Dans la période qui a suivi TIMSS 2003, l’American Institutes for Research (AIR, 2005) a
comparé le SMCF avec les documents similaires aux États-Unis. La conclusion fut que le SMCF
était un cadre national mathématiquement logique et uniforme qui développait les sujets en
profondeur à chaque niveau scolaire. L’étude AIR a également souligné que le SMCF au niveau
primaire comprenait un nombre relativement restreint de sujets, soigneusement classés par
niveau dans un programme en spirale, dans lequel les sujets sont étudiés à plusieurs reprises au
cours de la scolarité, à un niveau chaque fois plus avancé. On attend des élèves singapouriens
qu’ils résolvent des problèmes assez difficiles dès le niveau primaire. Par exemple, on demande
aux élèves du niveau primaire (ici grade 6, voir tableau 1) de résoudre les types de problèmes
suivants sans utilisation formelle de variables.

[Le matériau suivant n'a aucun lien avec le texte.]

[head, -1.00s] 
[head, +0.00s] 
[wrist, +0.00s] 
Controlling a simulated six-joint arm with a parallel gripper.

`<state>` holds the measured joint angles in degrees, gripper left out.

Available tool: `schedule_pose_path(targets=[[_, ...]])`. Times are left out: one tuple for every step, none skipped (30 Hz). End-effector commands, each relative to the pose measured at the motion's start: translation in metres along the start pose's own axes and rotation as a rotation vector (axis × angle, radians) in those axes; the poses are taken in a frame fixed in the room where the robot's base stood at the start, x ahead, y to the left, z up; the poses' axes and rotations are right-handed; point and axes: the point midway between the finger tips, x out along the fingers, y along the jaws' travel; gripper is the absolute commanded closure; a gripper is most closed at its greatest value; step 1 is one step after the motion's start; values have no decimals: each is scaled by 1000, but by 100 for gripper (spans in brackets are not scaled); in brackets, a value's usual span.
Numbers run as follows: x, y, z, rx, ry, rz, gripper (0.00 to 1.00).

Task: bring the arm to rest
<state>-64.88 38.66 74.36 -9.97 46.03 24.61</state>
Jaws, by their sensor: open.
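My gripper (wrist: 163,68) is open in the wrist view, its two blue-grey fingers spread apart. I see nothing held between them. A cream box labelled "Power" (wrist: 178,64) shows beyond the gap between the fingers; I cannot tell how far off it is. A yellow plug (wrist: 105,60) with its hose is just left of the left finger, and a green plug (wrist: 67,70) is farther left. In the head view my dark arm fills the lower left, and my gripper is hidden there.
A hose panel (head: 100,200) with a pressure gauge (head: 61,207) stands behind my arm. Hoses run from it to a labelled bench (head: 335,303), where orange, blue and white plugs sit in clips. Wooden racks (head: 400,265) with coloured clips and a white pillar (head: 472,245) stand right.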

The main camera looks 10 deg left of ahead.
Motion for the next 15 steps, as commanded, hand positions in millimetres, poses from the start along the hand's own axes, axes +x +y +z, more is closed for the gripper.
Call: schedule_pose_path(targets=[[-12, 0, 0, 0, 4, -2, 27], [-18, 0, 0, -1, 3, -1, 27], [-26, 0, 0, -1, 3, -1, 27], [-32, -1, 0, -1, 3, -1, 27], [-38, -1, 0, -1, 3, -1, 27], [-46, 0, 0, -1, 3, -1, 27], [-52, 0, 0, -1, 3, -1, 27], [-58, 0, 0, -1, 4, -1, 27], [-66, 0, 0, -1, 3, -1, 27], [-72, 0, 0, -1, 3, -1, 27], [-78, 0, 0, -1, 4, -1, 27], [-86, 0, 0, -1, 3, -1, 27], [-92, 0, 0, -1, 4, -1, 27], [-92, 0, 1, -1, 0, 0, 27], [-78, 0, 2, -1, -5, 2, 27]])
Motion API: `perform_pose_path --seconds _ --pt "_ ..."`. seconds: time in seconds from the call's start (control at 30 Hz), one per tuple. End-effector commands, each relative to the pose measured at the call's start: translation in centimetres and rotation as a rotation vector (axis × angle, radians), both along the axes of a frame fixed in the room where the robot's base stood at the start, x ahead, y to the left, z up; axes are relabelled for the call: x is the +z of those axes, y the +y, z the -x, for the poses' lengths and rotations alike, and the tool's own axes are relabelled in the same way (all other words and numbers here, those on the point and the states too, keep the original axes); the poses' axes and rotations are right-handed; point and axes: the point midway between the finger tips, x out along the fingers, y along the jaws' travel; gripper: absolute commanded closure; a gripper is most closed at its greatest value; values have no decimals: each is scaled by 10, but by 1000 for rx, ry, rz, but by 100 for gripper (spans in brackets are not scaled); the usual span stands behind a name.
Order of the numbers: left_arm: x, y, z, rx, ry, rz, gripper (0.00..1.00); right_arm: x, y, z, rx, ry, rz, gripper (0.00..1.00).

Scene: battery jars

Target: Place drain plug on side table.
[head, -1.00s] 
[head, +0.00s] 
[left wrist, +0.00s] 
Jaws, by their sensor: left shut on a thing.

1. Les participants à un concours sont des élèves P5 et P6 dans la proportion de 2:1. Tous les
participants P5 sont des filles. Parmi les participants P6, la proportion de filles par rapport aux
garçons est de 4:3. Il y a 30 filles P5 de plus que de filles P6 qui participent à la compétition.
Combien de participants à la compétition sont-ils des filles ? (PSLE) ;
2. Papa a donné à Jason 50 timbres. 16 % d’entre eux venaient d’Australie. Après que Mary a
donné à Jason d’autres timbres d’Australie, le pourcentage de ses timbres qui étaient d’Australie a
augmenté à 30 %. Combien de timbres Mary a-t-elle donné à Jason ? (PSLE).
Les élèves de Singapour utilisent la fameuse Model Method, qui est essentiellement une méthode
pré-algébrique picturale utilisant des modèles en barres, pour résoudre de tels problèmes. À titre
d’illustration, nous avons observé dans une classe de grade 4 de Singapour la résolution du
problème suivant :
3. Louis et Clark ont chacun la même somme d’argent. Après que Louis a dépensé 1 200 $ et que
Clark a dépensé 900 $, Clark avait 3 fois plus d’argent que Louis. Combien d’argent Louis a-t-il
dépensé ?
Les élèves ont déployé plusieurs méthodes, la plupart utilisant des modèles en barres, dont la
figure 2 donne une illustration :

Figure 2 : Résolution du problème 3 sur une ardoise par un élève de grade 4.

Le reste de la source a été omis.